LONDON (Reuters) – Britain will seek to persuade the U.S. government that its steel and aluminium products should avoid tariffs due to the sensitive role they play in the U.S. defence sector and its manufacturing supply chains, Britain’s business minister said on Thursday.

U.S. President Donald Trump said on Sunday he would introduce new 25% tariffs on all steel and aluminium imports into the U.S., on top of existing metals duties, as part of his trade policy overhaul.

Britain’s business minister, Jonathan Reynolds, said he agreed with the U.S. that there was over capacity around the world, but said: “there’s a very strong case the UK is not the problem”.

Speaking to an audience at an event in London, Reynolds said that the steel and aluminium exported by Britain to the U.S. tended to be “sensitive defence” products and parts that formed part of the wider U.S. manufacturing supply chain, and he would be seeking to negotiate on that basis.

“I’ll be seeking to engage…I think there’s a basis for discussion,” he said.

He also highlighted the fact that Trump’s trade policy was aimed at reducing the U.S. trade deficit in goods with the European Union and with China, not Britain.

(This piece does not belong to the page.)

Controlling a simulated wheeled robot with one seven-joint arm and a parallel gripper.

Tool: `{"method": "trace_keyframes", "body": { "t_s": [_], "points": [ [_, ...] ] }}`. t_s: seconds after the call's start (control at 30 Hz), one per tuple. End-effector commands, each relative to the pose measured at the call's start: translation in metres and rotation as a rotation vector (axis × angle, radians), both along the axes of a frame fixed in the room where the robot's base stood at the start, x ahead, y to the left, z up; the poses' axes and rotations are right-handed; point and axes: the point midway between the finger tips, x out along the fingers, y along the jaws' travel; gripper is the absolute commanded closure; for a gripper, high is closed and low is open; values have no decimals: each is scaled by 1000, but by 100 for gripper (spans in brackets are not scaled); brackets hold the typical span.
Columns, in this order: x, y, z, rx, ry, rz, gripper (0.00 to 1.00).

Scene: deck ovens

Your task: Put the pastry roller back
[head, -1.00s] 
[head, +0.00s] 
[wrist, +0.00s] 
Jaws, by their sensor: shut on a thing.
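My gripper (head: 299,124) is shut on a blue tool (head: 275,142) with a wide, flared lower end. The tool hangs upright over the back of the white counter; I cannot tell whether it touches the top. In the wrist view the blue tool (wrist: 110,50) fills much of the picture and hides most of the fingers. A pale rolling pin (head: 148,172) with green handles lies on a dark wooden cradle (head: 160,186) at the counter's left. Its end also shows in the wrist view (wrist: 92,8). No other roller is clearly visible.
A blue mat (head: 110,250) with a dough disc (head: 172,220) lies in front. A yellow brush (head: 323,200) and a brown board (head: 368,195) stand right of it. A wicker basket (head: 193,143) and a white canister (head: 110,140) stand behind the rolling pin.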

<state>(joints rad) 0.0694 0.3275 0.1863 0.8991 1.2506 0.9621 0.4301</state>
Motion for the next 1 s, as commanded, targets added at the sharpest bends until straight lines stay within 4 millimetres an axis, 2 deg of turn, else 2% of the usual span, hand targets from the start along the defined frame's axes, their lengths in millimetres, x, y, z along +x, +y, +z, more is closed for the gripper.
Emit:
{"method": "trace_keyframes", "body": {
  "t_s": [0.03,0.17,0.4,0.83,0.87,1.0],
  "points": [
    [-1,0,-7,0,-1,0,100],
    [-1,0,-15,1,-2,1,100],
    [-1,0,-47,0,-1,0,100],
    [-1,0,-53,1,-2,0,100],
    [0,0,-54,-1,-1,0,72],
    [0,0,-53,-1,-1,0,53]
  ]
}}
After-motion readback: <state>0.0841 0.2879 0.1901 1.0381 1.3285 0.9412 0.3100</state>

Trump said earlier in February, when talking about tariffs in general, that he thought something could be “worked out” with Britain.

Britain and the United States trade hundreds of billions of dollars’ worth of goods and services annually, but London hopes that ambiguities in the data will help to earn it an exclusion from Trump’s tariffs.

Industry body UK Steel warned the tariffs could be “devastating” as the U.S. is the second largest export market for UK steel, worth over 400 million pounds a year.